I don’t rewatch a lot of old movies. The older movies that were formative for me, when I was first learning to write a screenplay—it’s interesting to me, it’s curious to me, that I don’t revisit those films I’ve already seen. I think I’ve gotten what I’m going to get from Bergman. I saw more Bergman films more times than I saw anything of anything, and there was a period of time when I obsessively watched, which included rewatching, westerns. It’s been years since I’ve gone back to any of that, and sometimes when a film is on television, and it’s usually because of my wife or daughter that I even know about it, and they say, “Oh, this is one of your favourite films, don’t you want to see Jules et Jim again?” I think, well, I love it, but no. [Laughs] No, I don’t want to see it again.
Every time I go back to Dickens, looking for a specific passage in a specific novel, I know it’s there, I know that my copy will have marked it or highlighted it in some way, I know it’s going to be easy to find. Well, I go back, I find it, I read it, I then read everything in the chapter that precedes it, or follows it, and the next thing I know, I read the whole damn book again. It happens over and over again. And the same thing happens, not with all of Melville, I won’t say with all of Dickens, but it happens with more of Dickens than it does with Melville—the obsession with me is not exclusive to Moby-Dick, but I don’t do a lot of re-reading of the other Melville. But the same thing happens to me with Moby-Dick. I go looking for a particular passage, a particular scene, I find it, I read the beginning of that same chapter, and what happens after, and then I’m hooked again, I’m back to the beginning, I’m starting all over again. So, that does occupy me, or pre-occupy me.
It’s not a surprise that in my contemporary reading, in the novels I read that are current or somewhat current, I’m drawn to a combination of some old favourites, like Edmund White. I read everything by Edmund White. And his two most recent novels, A Saint from Texas and A Previous Life, I love his work. I always learn something from Edmund, as long as I’ve known him, and as much as I’ve read everything from him, I look forward to what the next one is. I’m very fond of an Irish writer, John Boyne. Although he makes me envious in the same way that Stephen King makes me envious, because of how prolific he is [laughs]. And he doesn’t always write short novels, either. I mean, The Absolutist is wonderful and short, that’s his historical World War One novel, but two of my favourite novels of his, The Heart’s Invisible Furies and A History of Loneliness, are very long. He’s just very prolific, as is Steve. I’m very fond of Randy Boyagoda, and especially that trilogy of his—I’m dying to see the third book of the trilogy that follows Original Prin and Dante’s Indiana. In Randy’s case, it’s a comic/serious thing. It’s that back and forth that so appeals to me.

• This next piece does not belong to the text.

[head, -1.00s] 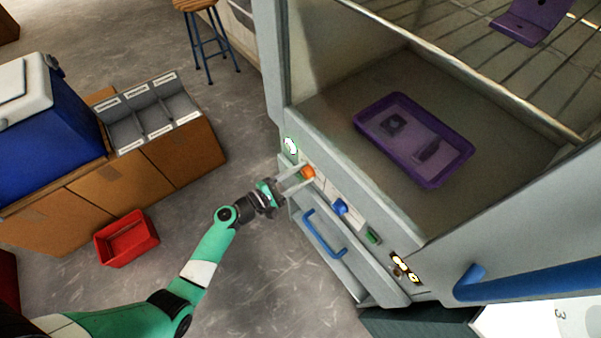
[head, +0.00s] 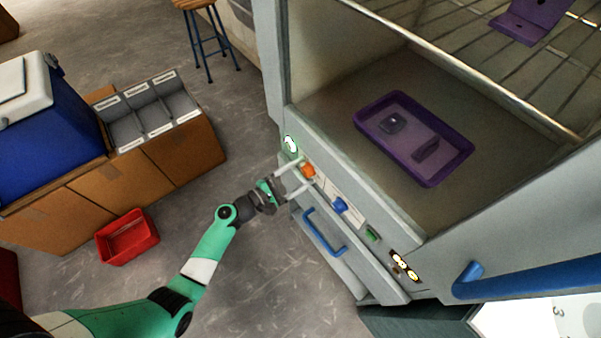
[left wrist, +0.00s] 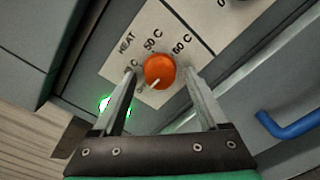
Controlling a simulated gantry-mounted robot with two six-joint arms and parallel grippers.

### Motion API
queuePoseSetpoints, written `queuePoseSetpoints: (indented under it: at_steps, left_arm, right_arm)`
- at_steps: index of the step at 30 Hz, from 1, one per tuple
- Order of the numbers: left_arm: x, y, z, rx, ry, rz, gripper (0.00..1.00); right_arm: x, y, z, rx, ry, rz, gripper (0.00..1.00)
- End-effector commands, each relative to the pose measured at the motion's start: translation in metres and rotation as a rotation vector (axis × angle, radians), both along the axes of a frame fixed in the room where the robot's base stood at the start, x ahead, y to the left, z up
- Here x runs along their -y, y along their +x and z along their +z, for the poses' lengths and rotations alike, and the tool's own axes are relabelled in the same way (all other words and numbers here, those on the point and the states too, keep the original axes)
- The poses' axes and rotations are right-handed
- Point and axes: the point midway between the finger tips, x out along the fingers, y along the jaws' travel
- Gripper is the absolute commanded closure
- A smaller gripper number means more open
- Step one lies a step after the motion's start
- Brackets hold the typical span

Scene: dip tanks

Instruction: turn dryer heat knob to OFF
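The orange dryer heat knob (head: 308,171) is on the front panel of the grey dryer cabinet. In the left wrist view the knob (left wrist: 160,71) has a white pointer mark aimed down and slightly left. Around it are printed "HEAT", "50 C" and "60 C"; another temperature label and small lettering at lower left are partly hidden by a finger. My left gripper (head: 297,177) is open, with one finger on each side of the knob. In the left wrist view my left gripper (left wrist: 160,78) shows gaps between fingers and knob. My right gripper is not in view.
A blue knob (head: 340,206) and a green switch (head: 373,235) sit farther along the panel. A blue handle (head: 322,234) is on the drawer below. A purple tray (head: 440,178) lies inside the cabinet. A red bin (head: 128,240) stands on the floor at left.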

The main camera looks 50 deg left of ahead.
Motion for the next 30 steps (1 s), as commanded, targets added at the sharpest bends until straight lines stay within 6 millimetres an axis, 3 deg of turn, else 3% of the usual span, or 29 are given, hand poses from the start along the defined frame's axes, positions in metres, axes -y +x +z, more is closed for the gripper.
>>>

I haven’t done a lot of reviewing lately, but I did just recently review the new James Hannaham novel, which is absolutely wonderful, I reviewed that for the New York Times Book Review. In the same way I look at the Snowshoer as my trans woman hero, I gave a hats off congratulation to James Hannaham for having a trans woman hero at this time when a trans woman hero is necessary to have. I loved his new novel. I don’t think it would have been very many years ago that the New York Times might not have reviewed this novel, because of its, for the New York Times, controversial language. Didn’t Nobody Give a Shit What Happened to Carlotta is the title of the novel, although so typically of the Times, they did say that, in the writing of the review, I was allowed to repeat the title only twice, and at no other time in the review was I allowed to use the “shit” word. [Laughs] So that kind of was business as usual. There was the “all the news that’s fit to print stuff” right in your face again. I thought, oh man, some things just never change. Please! So I naturally found that to be a terrible burden as I was writing the review, because I wanted to say “shit” every other paragraph. [Laughs] But I subscribed to the rules because I thought it was valuable to give Mr. Hannaham a good review.
Politics, sexual liberation, sexual freedom, freedom from shame are such a big part of so many of your books. We’ve talked a lot about a lot of things that don’t feel good right now, and that feel very scary right now, and I’m wondering if there’s anything you see around you that gives you hope?
I see myself as an ally of women’s rights, which are certainly in my birth country being challenged, and I certainly write ally fiction in support of the LGBTQ community. I think the advocacy for equality, the advocacy for zero intolerance for sexual differences, it’s crucial. It’s a condemnation of humanity, this ongoing cruelty. I use the world cruelty, or the punishing, which is so driven if not by religion by another kind of misplaced moral righteousness, which, as we know too well, historically, can be very immoral. I don’t think it would surprise you, knowing my novels as you do, that I don’t rely a lot on hope. [Laughs] We all have infinite reserves of hope for the people we love, especially when they’re going through a hard time. Alexander Pope, oh god, now almost three centuries ago, Pope was writing in the 1730s. Alexander Pope was quite right to say, “Hope springs eternal in the human breast.” Well, even in me, I suppose. [Laughs] But I can’t find a concrete place to locate it right now. I do, not in my life as a member of a family but seven days a week for eight hours a day when I’m writing, I am in the make-believe business. I make up characters and their stories for more of my waking hours than I interact or spend in the real world. The fictional world comes with its own liabilities. You know best at any given moment in time, you are most intimate with those characters and often endings you are imagining, but living with, for five or six or more years, and not counting the number of years they existed before you took out their story and began to write it. Well, hope is an elusive quality for a worst-case-scenario writer. [Laughs] It’s not something I dwell on, you know?